Wordstock: Going to the Dodge Poetry Festival
Next week is the Dodge Poetry Festival—a bi-annual poetry extravaganza staged in the village of Waterloo, New Jersey. This will be my second pilgrimage. I went two years ago for the first time. It was a year of record rainfall on the east coast as a result of hurricanes blowing through Florida and then angling north into New England. The mud was thick, cars got stuck, shoes were gummy and the organizers had to lay tons of hay all over the fields so we wouldn’t all be sucked down into the squishy muck. For the first time in the history of the event it was held at an alternate site, the Duke family park/estate. Despite the best efforts of all involved, the grounds took a beating and it’s clear that it was thought better to return to the old haunts, even though they are smaller and the event has grown substantially over the years.
Being there, where poetry is spoken fluently and there are so many venues with so many different poets speaking, reading their work or dialoguing is–as these things often go—alternately exhilarating and exhausting. Some of the highlights I remember were the early mornings at the main stage under a gigantic tent with a hot cup of tea listening to Coleman Barks read Rumi, accompanied by the music of the Paul Winter Consort; crowding into under an overflowing canopy on a sunny afternoon to hear Mark Doty talk about how poetry is made and keeping us all enthralled and entertained; Seeing Lucille Clifton, Sharon Olds and Gerald Stern, who I had the privilege to work with at Squaw Valley. And, really the best was being there in a community of people dedicated to something that has very little to do with money or power—an art form that, throughout all history, has spoken for the lost, the repressed, the dreamers, to be with those who do not see the primary source of fulfillment as a human being as one of acquisition and manipulation but one where the interior world of the heart and the commonality of our grief and desire is given a voice.
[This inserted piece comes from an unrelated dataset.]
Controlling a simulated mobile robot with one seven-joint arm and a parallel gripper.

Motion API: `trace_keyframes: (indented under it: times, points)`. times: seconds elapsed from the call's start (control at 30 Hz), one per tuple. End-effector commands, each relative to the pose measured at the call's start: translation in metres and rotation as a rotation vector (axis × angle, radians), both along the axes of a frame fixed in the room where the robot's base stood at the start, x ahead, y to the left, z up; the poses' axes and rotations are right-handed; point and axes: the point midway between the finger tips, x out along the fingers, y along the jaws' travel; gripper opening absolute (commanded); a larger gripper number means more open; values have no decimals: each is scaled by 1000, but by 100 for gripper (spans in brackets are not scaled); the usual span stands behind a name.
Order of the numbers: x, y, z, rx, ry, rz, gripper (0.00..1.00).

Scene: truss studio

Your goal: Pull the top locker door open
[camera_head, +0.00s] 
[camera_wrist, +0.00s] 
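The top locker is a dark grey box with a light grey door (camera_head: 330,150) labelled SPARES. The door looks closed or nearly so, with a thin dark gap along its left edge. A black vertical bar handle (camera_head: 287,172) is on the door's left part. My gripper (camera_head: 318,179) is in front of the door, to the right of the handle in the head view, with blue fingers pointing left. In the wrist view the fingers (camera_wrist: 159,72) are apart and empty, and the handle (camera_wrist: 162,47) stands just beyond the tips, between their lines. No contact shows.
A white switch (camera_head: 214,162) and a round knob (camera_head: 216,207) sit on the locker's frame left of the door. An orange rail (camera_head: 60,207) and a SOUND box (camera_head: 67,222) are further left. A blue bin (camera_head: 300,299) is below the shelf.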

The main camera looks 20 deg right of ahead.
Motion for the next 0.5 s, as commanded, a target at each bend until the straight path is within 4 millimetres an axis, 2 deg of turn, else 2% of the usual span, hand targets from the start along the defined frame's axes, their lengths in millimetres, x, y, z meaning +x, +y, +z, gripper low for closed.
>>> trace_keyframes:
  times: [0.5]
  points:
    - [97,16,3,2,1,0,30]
Throughout the week I’ll be logging on with commentary, photos and poems to share the experience with those of you who would like to be there but can’t be and those of you who are just curious to see what it’s all about. I’m flying out on Monday, the 25th to Boston where I’ll stay a couple of days with my friend Liza and drive to New Jersey on Wednesday. The poetry fest starts on Thursday and we’ll be there when the gates open, rain or shine.